STATED PROBLEM:
Quote the line containing "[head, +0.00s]" and all lines that follow it in the listing below, exactly as written.

DATA SEGMENT:
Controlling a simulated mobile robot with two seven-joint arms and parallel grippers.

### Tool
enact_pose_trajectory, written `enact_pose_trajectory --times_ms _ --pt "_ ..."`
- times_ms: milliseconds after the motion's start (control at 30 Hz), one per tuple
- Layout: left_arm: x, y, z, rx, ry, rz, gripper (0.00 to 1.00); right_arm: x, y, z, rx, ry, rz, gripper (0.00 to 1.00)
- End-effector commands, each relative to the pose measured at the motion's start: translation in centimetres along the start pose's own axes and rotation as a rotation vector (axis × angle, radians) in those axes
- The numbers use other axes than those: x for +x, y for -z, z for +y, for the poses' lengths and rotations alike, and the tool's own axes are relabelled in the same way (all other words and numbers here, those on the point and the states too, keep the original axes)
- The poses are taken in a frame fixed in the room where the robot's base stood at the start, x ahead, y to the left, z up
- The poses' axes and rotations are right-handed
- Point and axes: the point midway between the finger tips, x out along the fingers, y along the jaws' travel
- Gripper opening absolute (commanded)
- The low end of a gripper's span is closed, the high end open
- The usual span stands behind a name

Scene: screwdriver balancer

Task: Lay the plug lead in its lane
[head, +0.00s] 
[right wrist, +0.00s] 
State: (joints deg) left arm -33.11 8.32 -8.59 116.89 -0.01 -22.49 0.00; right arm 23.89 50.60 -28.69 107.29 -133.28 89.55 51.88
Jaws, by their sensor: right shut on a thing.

PROBLEM SOLUTION:
[head, +0.00s] 
[right wrist, +0.00s] 
State: (joints deg) left arm -33.11 8.32 -8.59 116.89 -0.01 -22.49 0.00; right arm 23.89 50.60 -28.69 107.29 -133.28 89.55 51.88
Jaws, by their sensor: right shut on a thing.

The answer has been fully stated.